:: RECORDED DATA ::
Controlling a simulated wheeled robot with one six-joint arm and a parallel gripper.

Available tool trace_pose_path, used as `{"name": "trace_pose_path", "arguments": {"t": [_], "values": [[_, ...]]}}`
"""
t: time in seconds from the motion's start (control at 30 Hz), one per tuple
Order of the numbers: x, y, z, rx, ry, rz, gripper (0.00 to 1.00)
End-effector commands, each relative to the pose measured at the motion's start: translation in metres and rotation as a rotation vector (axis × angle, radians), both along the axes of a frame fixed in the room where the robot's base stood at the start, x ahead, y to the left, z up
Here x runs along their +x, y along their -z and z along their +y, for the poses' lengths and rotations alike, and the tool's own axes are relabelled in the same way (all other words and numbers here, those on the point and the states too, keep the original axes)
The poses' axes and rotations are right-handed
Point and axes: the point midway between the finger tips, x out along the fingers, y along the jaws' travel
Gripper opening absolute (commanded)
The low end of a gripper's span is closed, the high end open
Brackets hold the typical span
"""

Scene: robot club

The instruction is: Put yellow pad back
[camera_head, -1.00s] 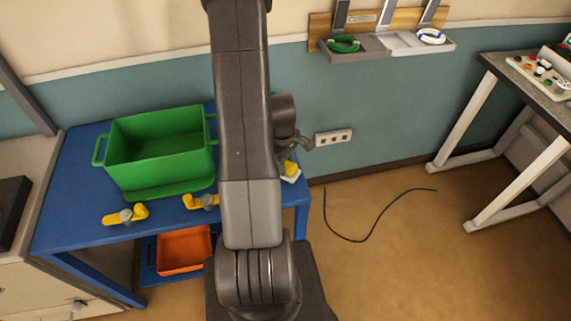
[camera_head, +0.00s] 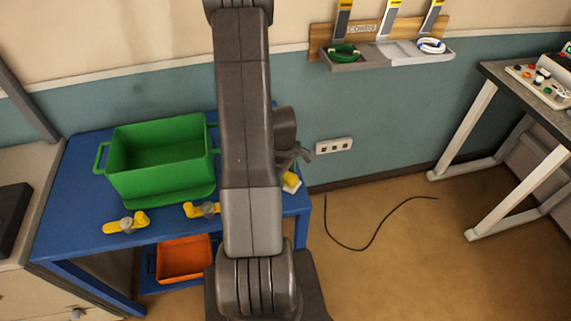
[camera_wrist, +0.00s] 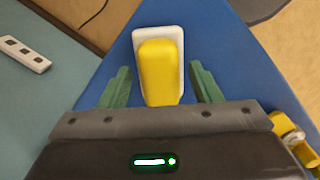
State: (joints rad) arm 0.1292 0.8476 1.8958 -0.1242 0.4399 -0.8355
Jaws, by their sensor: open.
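The yellow pad (camera_wrist: 158,70) has a white base and lies on the right end of the blue table. In the wrist view it sits between the green fingers of my gripper (camera_wrist: 164,88), which are open with a gap on each side. In the head view the pad (camera_head: 291,182) shows just right of my arm, below my gripper (camera_head: 297,158). The gripper is partly hidden behind my arm there. I cannot tell how far the fingertips are above the table.
A green bin (camera_head: 160,180) stands on the blue table (camera_head: 75,200). Yellow-handled clamps (camera_head: 127,222) lie along its front edge. An orange bin (camera_head: 184,260) is below. A wall rack (camera_head: 390,58) holds cable coils. A black cable (camera_head: 372,240) lies on open floor.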

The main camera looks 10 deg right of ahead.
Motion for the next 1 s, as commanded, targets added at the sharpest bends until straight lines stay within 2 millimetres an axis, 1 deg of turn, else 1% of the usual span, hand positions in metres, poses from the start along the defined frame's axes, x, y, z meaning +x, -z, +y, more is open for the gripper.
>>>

:: YOUR INSTRUCTIONS ::
Your answer should be only a number: how many lines of the data above contain the string "span"?

:: THE REPLY ::
3